Matthew, Mark, and Luke are all writing with a Jewish timeline. Day for Jews started at 6am. So, the third hour for them was 9am, and so on. However, John is writing from a different view. He is using the Roman time system, where the day begins at midnight (like our does). So for Jesus to be on trial at the sixth hour means he is on trial at 6am, which agrees with the other writers. It makes sense that John would use that time system since historically it has been proven likely that he authored his gospel at an old age while living in the town of Ephesus, with little or no population of Jews.
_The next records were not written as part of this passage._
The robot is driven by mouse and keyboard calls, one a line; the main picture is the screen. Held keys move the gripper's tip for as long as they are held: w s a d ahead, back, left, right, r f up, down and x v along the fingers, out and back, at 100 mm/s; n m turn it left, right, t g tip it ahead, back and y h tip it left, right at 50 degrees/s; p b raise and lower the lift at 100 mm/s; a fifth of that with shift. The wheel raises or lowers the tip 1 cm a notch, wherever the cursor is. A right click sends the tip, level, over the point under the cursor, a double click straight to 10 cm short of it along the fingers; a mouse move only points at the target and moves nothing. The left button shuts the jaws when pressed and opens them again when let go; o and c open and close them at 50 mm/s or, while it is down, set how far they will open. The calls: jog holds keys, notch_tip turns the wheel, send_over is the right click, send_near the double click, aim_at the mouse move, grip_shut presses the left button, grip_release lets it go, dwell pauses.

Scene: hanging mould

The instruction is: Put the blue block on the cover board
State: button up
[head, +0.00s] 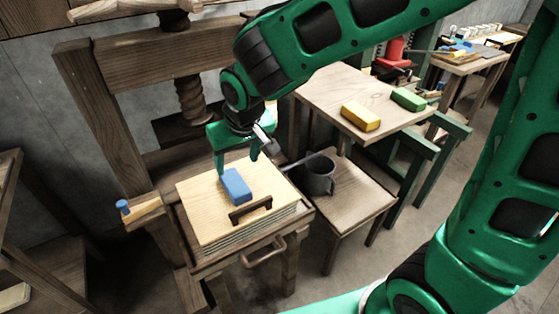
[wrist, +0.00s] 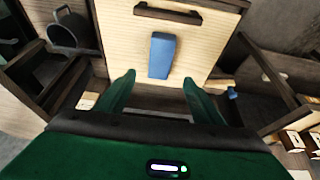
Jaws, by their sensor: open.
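The blue block (head: 236,186) lies flat on the pale wooden cover board (head: 207,223), near its middle and beside the dark handle (head: 250,209). In the wrist view the blue block (wrist: 161,55) rests on the board (wrist: 205,50), ahead of the fingertips and apart from them. My gripper (head: 236,160) is above the board's far edge, behind the block. In the wrist view my gripper (wrist: 158,82) has its two fingers spread wide with nothing between them. The board sits on a layered stack on the press bed.
A dark mug (head: 318,176) stands on a low stool (head: 345,205) right of the press. A yellow block (head: 360,116) and a green block (head: 408,99) lie on a wooden table (head: 325,90). A wooden screw (head: 190,97) and frame stand behind the board.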

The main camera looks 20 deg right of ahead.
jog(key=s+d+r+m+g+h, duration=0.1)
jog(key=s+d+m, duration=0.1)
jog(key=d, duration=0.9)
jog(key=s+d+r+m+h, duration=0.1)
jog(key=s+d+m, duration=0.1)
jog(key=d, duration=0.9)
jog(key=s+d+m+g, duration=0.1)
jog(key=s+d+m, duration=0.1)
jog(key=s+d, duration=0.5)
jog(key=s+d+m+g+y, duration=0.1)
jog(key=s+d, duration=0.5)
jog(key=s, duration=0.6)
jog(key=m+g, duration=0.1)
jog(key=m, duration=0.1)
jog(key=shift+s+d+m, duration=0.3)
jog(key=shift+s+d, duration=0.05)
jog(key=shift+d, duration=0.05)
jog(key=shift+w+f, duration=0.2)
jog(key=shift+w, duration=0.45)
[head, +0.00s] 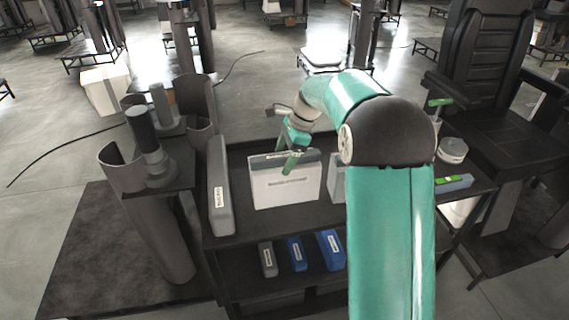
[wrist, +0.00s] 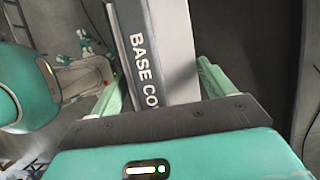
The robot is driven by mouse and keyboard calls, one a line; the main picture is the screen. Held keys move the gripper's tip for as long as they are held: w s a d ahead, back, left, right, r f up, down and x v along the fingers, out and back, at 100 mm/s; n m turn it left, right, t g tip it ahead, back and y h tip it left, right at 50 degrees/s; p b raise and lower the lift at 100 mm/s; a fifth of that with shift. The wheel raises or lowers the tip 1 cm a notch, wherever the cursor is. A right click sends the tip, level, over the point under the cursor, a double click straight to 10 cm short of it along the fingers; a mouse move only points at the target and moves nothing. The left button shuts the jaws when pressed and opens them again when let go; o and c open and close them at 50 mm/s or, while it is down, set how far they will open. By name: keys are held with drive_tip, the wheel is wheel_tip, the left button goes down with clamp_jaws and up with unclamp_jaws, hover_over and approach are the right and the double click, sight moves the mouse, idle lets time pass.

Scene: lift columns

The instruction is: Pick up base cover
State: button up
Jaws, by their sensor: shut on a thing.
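The base cover (head: 270,190) is a pale, flat box with a grey top edge and a dark label. It stands upright on the black cart's top shelf (head: 265,225), its lower edge at the shelf surface. My gripper (head: 292,158) is at its top edge, with one green finger down over its front face. In the wrist view, the base cover (wrist: 155,50) shows the letters "BASE CO" and lies between the two green fingers of my gripper (wrist: 165,85). The rest of its label is hidden by the gripper body. My gripper is shut on it.
A grey upright box (head: 219,185) stands left of the cover. Another pale box (head: 337,178) stands right, partly behind my arm. Small grey and blue boxes (head: 330,250) sit on the lower shelf. A lift column (head: 165,225) stands left, a black chair (head: 490,60) right.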

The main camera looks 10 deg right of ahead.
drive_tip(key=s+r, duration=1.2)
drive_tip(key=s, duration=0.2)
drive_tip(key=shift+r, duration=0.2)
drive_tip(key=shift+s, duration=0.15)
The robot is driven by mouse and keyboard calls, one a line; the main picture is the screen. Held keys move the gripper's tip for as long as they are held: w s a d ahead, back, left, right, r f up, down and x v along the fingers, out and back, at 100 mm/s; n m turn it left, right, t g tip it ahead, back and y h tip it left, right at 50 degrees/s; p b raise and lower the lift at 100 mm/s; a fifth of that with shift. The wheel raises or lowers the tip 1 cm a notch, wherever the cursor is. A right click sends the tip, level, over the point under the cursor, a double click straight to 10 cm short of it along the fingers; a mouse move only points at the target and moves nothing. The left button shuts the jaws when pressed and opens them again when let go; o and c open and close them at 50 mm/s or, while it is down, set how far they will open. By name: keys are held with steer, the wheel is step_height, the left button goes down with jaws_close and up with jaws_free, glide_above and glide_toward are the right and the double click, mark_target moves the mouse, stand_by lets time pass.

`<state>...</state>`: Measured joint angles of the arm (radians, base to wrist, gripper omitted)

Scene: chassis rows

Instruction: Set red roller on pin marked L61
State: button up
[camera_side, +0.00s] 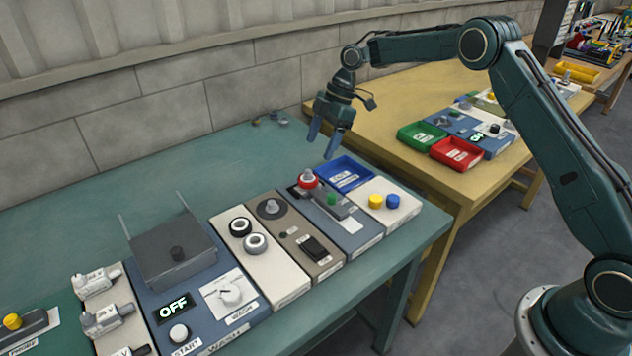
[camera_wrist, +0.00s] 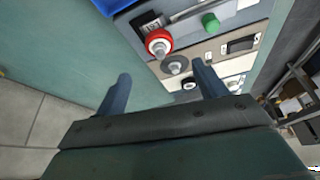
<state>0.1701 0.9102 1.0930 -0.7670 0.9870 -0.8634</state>
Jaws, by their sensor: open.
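The red roller (camera_side: 308,181) is a ring around a grey upright pin on the blue-grey panel; it also shows in the wrist view (camera_wrist: 159,34). A small dark label (camera_wrist: 150,24) sits beside it, too small to read surely. On the taupe panel is a dark round base with a grey pin (camera_side: 271,207), without a roller; it shows in the wrist view too (camera_wrist: 175,66). I cannot read which pin is L61. My gripper (camera_side: 323,142) is open and empty, above and behind the red roller, its fingers apart in the wrist view (camera_wrist: 160,76).
A blue bin (camera_side: 344,174) stands right behind the roller. A green knob (camera_side: 331,198) is close beside it. Black (camera_side: 240,227) and grey (camera_side: 255,243) rings sit on the beige panel. A grey box (camera_side: 174,252) stands left. The table's back is mostly clear.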

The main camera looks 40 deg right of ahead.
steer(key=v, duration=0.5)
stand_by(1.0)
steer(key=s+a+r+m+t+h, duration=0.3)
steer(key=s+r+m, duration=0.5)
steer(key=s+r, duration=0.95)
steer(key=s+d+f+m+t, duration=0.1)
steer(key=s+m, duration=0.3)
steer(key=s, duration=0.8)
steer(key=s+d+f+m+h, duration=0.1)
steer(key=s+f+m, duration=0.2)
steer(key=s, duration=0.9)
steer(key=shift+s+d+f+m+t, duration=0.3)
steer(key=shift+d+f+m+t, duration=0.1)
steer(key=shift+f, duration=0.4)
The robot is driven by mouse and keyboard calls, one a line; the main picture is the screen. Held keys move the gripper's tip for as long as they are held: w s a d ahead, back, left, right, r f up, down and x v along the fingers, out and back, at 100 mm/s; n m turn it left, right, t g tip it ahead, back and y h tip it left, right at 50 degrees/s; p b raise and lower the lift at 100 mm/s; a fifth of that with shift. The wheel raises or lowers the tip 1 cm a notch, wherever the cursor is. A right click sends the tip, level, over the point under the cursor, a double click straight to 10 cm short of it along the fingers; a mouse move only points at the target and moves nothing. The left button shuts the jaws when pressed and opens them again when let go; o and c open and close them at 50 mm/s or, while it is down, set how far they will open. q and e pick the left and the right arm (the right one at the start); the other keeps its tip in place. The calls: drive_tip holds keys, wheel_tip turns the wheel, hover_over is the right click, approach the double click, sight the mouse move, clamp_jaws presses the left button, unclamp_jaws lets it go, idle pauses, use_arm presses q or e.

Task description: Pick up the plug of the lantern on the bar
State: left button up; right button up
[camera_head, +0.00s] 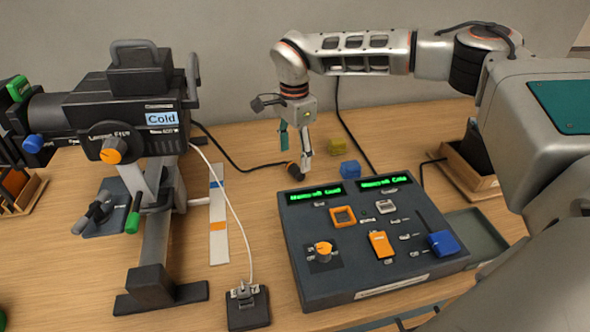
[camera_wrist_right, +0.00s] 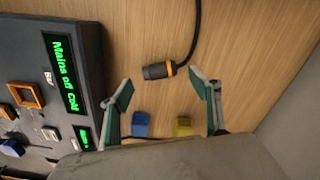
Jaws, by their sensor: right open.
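The lantern (camera_head: 135,105) is a black fixture labelled "Cold", mounted on a grey stand at the left. Its black cable runs over the table to a plug (camera_head: 295,171), a black cylinder with an orange ring, lying behind the console. My right gripper (camera_head: 296,150) is open and empty above the plug, pointing down. In the right wrist view the plug (camera_wrist_right: 158,71) lies beyond the fingertips (camera_wrist_right: 163,86), roughly between them and apart from both. My left gripper is not in view.
A dark console (camera_head: 345,275) with green displays, knobs and sliders stands just in front of the plug. A blue block (camera_head: 350,169) and a yellow block (camera_head: 337,146) lie to its right. A marked strip (camera_head: 218,225) and a small black socket box (camera_head: 247,307) are left.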

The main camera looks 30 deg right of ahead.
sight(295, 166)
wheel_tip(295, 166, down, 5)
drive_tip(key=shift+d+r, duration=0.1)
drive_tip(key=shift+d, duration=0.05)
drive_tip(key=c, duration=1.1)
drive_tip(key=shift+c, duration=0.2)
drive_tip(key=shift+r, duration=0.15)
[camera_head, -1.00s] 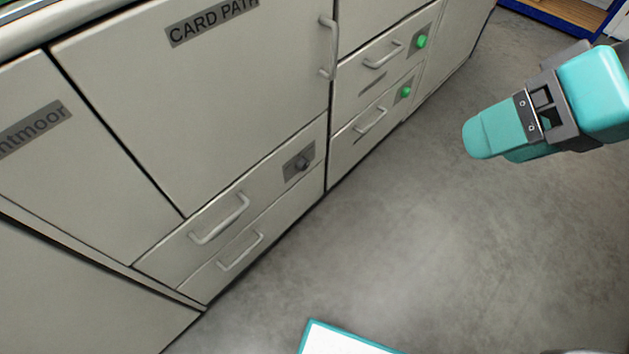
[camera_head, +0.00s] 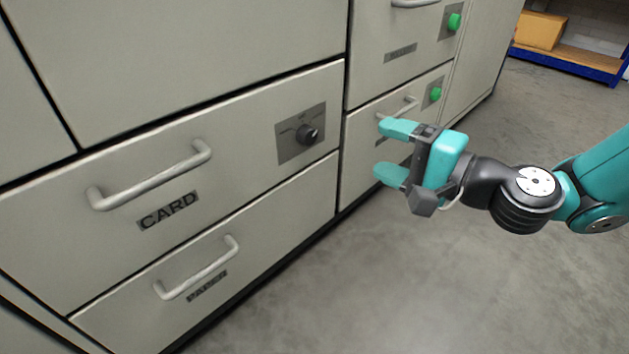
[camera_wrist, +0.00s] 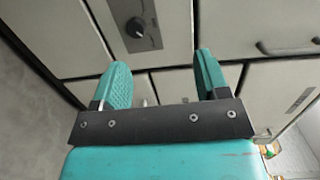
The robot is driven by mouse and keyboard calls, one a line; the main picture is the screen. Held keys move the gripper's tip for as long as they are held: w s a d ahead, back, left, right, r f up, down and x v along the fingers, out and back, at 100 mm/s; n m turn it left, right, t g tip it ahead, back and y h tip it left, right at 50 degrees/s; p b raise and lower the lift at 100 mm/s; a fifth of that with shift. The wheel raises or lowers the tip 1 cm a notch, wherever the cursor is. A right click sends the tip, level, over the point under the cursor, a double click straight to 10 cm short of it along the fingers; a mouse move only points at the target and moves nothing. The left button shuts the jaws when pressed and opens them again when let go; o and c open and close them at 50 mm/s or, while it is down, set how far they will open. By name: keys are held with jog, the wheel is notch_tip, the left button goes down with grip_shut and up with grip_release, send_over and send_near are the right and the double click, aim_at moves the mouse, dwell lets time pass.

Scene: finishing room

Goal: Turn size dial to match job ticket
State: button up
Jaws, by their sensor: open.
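A black dial (camera_head: 308,134) sits on a dark grey plate (camera_head: 288,150) at the right end of the drawer marked CARD. It also shows in the wrist view (camera_wrist: 135,27), beyond and above my left fingertip. The dial's setting is too small to read. My gripper (camera_head: 386,151) is open and empty, to the right of the dial and apart from it, in front of the right-hand drawers. In the wrist view its two teal fingers (camera_wrist: 162,75) point toward the cabinet front. No job ticket can be made out in the current views.
The CARD drawer has a bar handle (camera_head: 150,176), and the PAPER drawer handle (camera_head: 198,268) is below. Two green knobs (camera_head: 454,21) (camera_head: 435,94) are on the right-hand drawers. A blue-edged shelf (camera_head: 570,62) with a box stands far right. The floor is clear.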

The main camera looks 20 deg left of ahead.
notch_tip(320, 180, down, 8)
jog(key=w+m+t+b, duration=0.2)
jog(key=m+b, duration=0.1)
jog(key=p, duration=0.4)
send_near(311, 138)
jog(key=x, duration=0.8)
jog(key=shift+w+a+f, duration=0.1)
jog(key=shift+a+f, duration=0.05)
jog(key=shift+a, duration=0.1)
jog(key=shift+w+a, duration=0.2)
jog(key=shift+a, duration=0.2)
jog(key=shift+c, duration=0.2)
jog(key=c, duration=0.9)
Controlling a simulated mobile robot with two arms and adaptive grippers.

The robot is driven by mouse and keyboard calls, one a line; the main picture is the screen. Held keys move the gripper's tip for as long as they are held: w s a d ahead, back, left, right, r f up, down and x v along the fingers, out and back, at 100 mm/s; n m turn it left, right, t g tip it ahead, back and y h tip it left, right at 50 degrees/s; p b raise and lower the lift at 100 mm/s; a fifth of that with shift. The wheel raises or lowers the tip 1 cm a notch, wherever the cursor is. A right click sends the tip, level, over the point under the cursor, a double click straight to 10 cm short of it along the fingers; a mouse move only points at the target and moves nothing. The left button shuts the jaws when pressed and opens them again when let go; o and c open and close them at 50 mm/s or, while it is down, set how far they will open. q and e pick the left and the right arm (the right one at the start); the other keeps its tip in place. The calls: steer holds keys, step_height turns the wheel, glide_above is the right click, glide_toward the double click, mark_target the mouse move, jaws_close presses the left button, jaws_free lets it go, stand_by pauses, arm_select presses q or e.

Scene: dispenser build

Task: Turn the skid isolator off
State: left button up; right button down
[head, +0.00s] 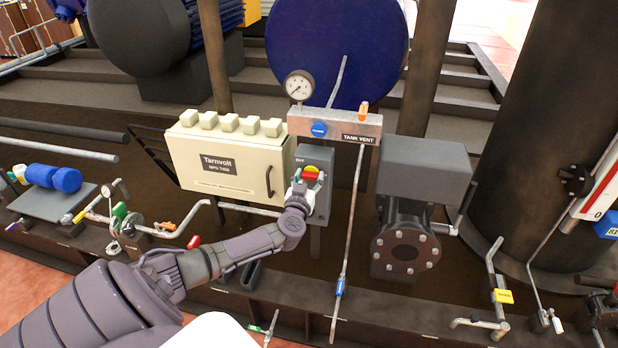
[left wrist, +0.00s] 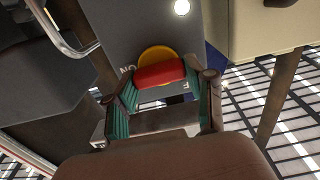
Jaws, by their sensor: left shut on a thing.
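The skid isolator is a grey box (head: 318,205) on a post, right of the cream Tarnvolt cabinet. On its front a red handle (head: 311,172) sits over a yellow disc (head: 312,167). My left gripper (head: 307,182) is at this handle. In the left wrist view the red handle (left wrist: 160,75) lies crosswise between the two green-padded fingers (left wrist: 163,95), which are shut on it. The yellow disc (left wrist: 155,52) shows behind it. Lettering beside the disc is partly hidden by the fingers. My right gripper is not in view.
The cream cabinet (head: 222,165) stands close left of the isolator. A tank vent bar (head: 335,125) with a gauge (head: 299,85) is above. A thin pipe (head: 350,225) runs down to the right. A dark flanged valve (head: 403,245) stands further right.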

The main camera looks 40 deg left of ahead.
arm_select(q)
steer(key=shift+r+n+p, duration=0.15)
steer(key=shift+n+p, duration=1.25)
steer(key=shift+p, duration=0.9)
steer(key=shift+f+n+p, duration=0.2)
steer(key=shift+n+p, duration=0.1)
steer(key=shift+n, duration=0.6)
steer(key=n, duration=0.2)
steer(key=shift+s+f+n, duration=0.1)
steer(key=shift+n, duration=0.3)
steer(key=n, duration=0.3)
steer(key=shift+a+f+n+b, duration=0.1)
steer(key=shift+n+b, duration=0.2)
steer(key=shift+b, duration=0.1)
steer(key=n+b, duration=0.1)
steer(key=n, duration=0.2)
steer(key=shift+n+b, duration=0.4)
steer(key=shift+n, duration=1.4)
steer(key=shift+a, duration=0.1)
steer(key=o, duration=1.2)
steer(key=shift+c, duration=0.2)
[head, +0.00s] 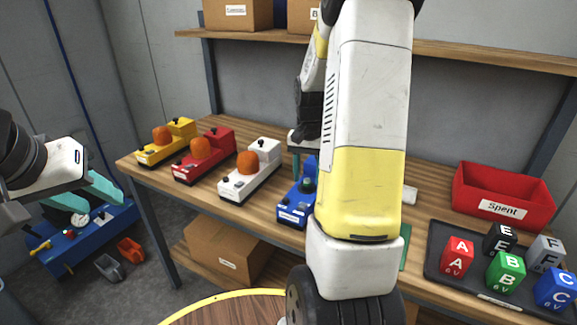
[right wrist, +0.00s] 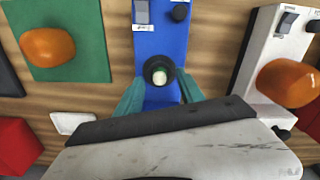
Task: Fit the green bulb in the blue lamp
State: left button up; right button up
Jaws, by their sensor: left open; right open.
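The blue lamp (head: 296,207) stands on the table, partly hidden by my right arm in the head view. In the right wrist view the blue lamp (right wrist: 158,40) has a dark round socket (right wrist: 151,66) with a small pale-green rounded thing (right wrist: 160,76) in it. I cannot tell for sure that this is the green bulb. My right gripper (right wrist: 162,88) is open, its teal fingers on either side of the socket. A green block marked B (head: 506,271) sits in the dark tray (head: 440,273). My left gripper (head: 104,205) is open and empty, left of the table.
White (head: 235,185), red (head: 192,170) and yellow (head: 153,152) lamps with orange domes stand left of the blue lamp. A loose orange dome (right wrist: 48,47) lies on a green mat (right wrist: 85,68). A red Spent bin (head: 475,202) stands right. A white object (right wrist: 72,123) lies near the mat.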

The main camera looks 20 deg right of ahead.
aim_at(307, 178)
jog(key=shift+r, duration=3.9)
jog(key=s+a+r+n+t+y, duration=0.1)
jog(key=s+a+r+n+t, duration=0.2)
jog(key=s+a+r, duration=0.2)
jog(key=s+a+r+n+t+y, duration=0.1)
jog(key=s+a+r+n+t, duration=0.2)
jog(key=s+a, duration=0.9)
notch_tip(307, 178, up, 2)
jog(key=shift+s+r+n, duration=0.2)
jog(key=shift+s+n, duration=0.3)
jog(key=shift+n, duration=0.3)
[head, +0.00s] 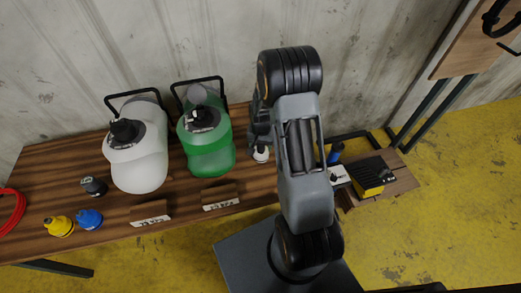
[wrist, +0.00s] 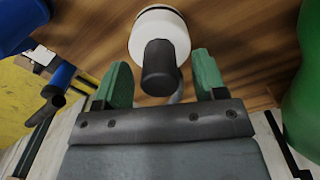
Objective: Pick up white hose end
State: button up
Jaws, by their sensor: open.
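The white hose end (wrist: 174,24), a white round piece with a black nozzle (wrist: 159,65), is at the top middle of the wrist view. It stands on the wooden table in the head view (head: 261,155), just right of the green jug. My gripper (wrist: 163,65) is open, its green fingers on either side of the black nozzle, with visible gaps. In the head view my gripper (head: 261,128) is partly hidden by my arm. Whether it touches the hose end cannot be told.
The green jug (head: 208,157) stands close left of my gripper; a white jug (head: 138,163) is beyond it. Yellow (head: 58,226) and blue (head: 89,219) caps lie at the table's left. A blue item (head: 335,153) and a yellow-black box (head: 368,176) are right.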

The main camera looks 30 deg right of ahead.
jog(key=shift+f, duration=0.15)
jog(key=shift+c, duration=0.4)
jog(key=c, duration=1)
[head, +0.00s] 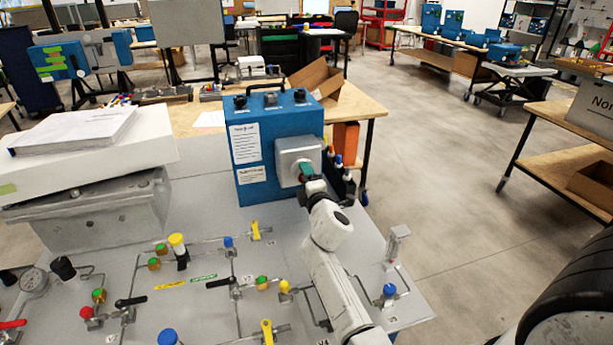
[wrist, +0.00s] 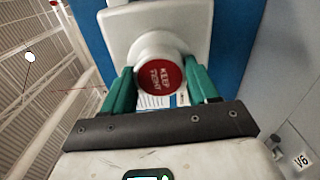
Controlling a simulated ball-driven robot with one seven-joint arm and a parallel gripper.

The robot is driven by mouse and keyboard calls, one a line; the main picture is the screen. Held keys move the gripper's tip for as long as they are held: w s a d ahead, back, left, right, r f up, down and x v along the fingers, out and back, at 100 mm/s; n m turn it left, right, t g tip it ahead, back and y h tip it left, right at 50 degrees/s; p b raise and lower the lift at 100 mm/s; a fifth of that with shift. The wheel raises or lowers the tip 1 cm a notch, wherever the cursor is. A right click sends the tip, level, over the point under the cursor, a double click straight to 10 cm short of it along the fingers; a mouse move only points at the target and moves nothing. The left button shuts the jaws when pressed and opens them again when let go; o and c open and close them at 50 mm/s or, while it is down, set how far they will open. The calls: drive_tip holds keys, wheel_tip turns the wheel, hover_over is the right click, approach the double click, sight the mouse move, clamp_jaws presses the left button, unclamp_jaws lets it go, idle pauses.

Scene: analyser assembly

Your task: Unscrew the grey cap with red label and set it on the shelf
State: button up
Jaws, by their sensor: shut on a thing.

Once again, there are other discrepancies like this one that make sense when you allow for authors to write from different vantage points.
7. Historical Details
- Luke 18:35 As he drew near to Jericho, a blind man was sitting by the roadside begging.
- Mark 10:46 And they came to Jericho. And as he was leaving Jericho with his disciples and a great crowd, Bartimaeus, a blind beggar, the son of Timaeus, was sitting by the roadside.
One says Jesus healed the blind man going in to Jericho, the other says it was when Jesus was leaving. Which is it? Archaeological digs have unearthed multiple sites for the city of Jericho. The current city of Jericho is not in the same location as ancient references. From the timelines that historians can determine, Jesus’ day was likely to have two functioning locations of the city, approximately 2 kms apart. This historical detail, lost for centuries, makes it possible that Jesus was passing from one site to the other when he healed the blind man. This does not seem all that crazy especially for me, as I live in a “twin city”, Sault Ste. Marie, Ontario which is paired across the St. Mary’s River with Sault Ste. Marie, Michigan.
Historical details such as these help the Bible come to life and make more sense.
In the end, it is difficult to find the exact explanations for every supposed contradiction in the Bible. But what these examples point out is that there is a lot more continuity than one might expect!